** Provided material **

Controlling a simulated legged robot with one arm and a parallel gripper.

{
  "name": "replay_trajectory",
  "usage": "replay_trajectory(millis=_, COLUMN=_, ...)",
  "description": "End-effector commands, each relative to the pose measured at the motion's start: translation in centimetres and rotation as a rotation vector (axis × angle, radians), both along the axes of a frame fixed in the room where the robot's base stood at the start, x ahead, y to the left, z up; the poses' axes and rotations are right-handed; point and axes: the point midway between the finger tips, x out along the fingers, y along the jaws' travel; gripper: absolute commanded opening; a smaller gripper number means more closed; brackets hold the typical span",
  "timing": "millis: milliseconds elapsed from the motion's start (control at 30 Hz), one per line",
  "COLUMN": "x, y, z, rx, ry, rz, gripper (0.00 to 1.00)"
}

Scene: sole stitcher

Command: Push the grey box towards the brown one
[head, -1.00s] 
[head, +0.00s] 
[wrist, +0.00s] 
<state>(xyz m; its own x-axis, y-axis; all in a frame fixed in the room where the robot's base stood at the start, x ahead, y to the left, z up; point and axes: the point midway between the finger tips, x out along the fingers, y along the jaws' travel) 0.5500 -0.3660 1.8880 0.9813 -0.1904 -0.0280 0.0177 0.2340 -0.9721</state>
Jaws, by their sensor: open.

** Task to complete **
Copy all of the material word for word.

** Output for this task **
Controlling a simulated legged robot with one arm and a parallel gripper.

{
  "name": "replay_trajectory",
  "usage": "replay_trajectory(millis=_, COLUMN=_, ...)",
  "description": "End-effector commands, each relative to the pose measured at the motion's start: translation in centimetres and rotation as a rotation vector (axis × angle, radians), both along the axes of a frame fixed in the room where the robot's base stood at the start, x ahead, y to the left, z up; the poses' axes and rotations are right-handed; point and axes: the point midway between the finger tips, x out along the fingers, y along the jaws' travel; gripper: absolute commanded opening; a smaller gripper number means more closed; brackets hold the typical span",
  "timing": "millis: milliseconds elapsed from the motion's start (control at 30 Hz), one per line",
  "COLUMN": "x, y, z, rx, ry, rz, gripper (0.00 to 1.00)"
}

Scene: sole stitcher

Command: Push the grey box towards the brown one
[head, -1.00s] 
[head, +0.00s] 
[wrist, +0.00s] 
<state>(xyz m; its own x-axis, y-axis; all in a frame fixed in the room where the robot's base stood at the start, x ahead, y to the left, z up; point and axes: the point midway between the finger tips, x out along the fingers, y along the jaws' travel) 0.5500 -0.3660 1.8880 0.9813 -0.1904 -0.0280 0.0177 0.2340 -0.9721</state>
Jaws, by their sensor: open.

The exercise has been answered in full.